Trashing the ASEAN Brand
Three of Southeast Asia's most important states – Malaysia, Thailand, and Indonesia – are raising serious doubts about their commitment to the rule of law, the integrity of their judicial systems, and the quality of mercy in the administration of justice. Worse, their political backsliding jeopardizes the entire region's prospects.
CANBERRA – Having a reputation for integrity and decency matters as much in international relations as in professional and personal life. States that are so regarded consistently punch above their weight – witness the Scandinavians.
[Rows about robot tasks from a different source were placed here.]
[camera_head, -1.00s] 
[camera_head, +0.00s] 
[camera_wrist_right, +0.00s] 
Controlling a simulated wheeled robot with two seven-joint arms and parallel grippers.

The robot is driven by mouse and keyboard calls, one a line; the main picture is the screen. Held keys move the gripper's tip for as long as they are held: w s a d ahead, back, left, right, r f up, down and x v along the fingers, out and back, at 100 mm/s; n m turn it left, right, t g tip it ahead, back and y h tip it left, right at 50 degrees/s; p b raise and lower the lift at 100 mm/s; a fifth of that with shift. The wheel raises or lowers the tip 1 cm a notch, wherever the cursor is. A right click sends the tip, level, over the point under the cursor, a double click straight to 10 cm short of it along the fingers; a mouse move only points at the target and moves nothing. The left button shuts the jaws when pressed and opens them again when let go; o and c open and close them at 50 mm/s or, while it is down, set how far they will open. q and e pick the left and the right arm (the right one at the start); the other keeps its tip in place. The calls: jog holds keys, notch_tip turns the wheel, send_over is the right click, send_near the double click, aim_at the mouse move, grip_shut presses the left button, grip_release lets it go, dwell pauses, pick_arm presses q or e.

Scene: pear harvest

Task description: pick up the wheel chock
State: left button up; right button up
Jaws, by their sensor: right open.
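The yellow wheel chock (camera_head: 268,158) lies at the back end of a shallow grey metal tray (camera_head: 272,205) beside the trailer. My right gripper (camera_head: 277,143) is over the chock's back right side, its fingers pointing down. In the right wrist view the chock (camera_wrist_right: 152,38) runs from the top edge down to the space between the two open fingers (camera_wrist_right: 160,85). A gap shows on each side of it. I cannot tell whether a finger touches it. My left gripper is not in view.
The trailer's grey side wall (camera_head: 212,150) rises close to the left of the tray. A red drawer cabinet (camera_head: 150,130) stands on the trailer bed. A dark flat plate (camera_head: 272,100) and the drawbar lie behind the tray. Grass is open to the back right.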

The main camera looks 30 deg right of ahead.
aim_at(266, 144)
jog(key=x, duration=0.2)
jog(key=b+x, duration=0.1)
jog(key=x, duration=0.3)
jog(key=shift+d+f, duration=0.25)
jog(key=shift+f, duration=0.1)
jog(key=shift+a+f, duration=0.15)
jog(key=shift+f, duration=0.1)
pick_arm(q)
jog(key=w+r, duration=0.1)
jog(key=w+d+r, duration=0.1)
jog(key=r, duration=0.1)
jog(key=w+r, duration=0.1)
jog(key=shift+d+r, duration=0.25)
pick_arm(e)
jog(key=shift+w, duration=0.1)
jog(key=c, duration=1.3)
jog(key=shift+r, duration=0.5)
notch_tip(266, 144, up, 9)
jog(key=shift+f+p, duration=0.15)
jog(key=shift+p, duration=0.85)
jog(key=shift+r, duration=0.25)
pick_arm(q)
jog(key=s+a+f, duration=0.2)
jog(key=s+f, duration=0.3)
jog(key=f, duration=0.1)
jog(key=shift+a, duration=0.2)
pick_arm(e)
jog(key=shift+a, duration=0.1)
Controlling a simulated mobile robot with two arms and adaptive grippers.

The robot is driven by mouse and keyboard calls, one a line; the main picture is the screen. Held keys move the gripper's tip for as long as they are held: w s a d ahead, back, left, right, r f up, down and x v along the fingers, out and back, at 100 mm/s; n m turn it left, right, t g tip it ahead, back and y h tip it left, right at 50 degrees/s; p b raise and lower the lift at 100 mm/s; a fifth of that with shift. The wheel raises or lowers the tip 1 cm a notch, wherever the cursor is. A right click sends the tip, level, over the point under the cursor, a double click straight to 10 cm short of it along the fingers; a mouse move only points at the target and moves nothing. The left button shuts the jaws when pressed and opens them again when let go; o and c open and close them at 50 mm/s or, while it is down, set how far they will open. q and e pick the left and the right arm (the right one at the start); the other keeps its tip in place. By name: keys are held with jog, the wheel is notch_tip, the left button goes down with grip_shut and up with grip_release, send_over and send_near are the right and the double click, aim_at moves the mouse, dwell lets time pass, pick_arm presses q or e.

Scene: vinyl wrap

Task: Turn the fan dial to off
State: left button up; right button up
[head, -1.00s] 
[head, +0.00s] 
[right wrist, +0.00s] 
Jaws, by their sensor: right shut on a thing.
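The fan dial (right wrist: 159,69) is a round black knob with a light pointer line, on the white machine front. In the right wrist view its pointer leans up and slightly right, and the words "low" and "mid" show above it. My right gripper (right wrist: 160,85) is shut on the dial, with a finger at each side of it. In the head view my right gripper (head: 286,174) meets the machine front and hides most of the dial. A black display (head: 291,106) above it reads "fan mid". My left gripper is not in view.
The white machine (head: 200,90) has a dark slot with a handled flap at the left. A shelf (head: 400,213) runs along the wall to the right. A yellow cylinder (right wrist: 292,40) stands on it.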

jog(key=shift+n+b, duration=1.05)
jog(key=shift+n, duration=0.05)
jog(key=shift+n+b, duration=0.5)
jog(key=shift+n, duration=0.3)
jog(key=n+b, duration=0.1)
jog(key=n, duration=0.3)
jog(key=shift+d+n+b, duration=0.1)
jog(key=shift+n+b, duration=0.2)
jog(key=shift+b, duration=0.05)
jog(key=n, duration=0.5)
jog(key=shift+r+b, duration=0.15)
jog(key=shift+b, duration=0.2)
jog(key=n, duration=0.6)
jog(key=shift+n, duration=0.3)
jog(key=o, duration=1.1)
By contrast, those that never earn – or fritter away – such a reputation can seriously endanger their own interests, jeopardizing trade, tourism, foreign investment, political support in international forums and negotiations, and the security of their own nationals abroad.
Three of Southeast Asia's most important states – Malaysia, Thailand, and now Indonesia – have brought trouble on themselves in this respect in recent months. All three are raising serious doubts, in different ways, about their commitment to the rule of law, the integrity of their judicial systems, and the quality of mercy in the administration of justice.
In Malaysia, the country's highest court last month rejected opposition leader Anwar Ibrahim's appeal against a five-year prison sentence and a ban against running for public office for a further five years – a shocking and indefensible decision. Prime Minister Najib Razak's government was transparently vindictive in pursuing allegations of sodomy (a crime rarely prosecuted in Malaysia) against Anwar. The evidence against him was obviously inconclusive; and the court's acceptance of it was manifestly craven.